» Written exercise: From the records below, transcribe only the lines running from the one with "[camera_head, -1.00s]" through the one with "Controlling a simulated". Keep both of those end lines.

Start of Provided records

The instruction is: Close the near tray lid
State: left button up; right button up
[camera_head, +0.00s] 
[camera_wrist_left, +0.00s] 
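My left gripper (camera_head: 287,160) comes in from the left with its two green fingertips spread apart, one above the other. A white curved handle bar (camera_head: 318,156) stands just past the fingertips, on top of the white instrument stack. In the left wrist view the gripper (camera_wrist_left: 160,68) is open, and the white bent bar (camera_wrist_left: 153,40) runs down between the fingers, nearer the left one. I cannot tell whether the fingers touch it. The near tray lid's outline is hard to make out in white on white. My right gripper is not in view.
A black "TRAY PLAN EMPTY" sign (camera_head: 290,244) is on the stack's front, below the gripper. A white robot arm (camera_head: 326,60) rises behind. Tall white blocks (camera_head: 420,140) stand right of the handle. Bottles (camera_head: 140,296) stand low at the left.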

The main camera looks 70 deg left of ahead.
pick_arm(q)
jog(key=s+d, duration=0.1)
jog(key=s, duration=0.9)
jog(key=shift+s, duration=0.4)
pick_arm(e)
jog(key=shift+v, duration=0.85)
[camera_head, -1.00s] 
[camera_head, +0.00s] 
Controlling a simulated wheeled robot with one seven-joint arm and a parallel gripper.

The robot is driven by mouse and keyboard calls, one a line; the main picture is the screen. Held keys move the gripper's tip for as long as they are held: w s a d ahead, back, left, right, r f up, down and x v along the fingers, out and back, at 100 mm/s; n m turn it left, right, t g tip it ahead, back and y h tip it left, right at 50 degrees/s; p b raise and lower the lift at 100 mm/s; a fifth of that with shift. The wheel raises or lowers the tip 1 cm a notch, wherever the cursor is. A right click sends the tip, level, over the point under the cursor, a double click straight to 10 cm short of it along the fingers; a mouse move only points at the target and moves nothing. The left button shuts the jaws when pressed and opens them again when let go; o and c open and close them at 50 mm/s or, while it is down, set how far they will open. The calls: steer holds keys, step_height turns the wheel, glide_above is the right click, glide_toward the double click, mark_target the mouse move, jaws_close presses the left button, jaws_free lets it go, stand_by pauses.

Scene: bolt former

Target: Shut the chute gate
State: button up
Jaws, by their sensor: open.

End of Provided records

» In response:
[camera_head, -1.00s] 
[camera_head, +0.00s] 
Controlling a simulated wheeled robot with one seven-joint arm and a parallel gripper.

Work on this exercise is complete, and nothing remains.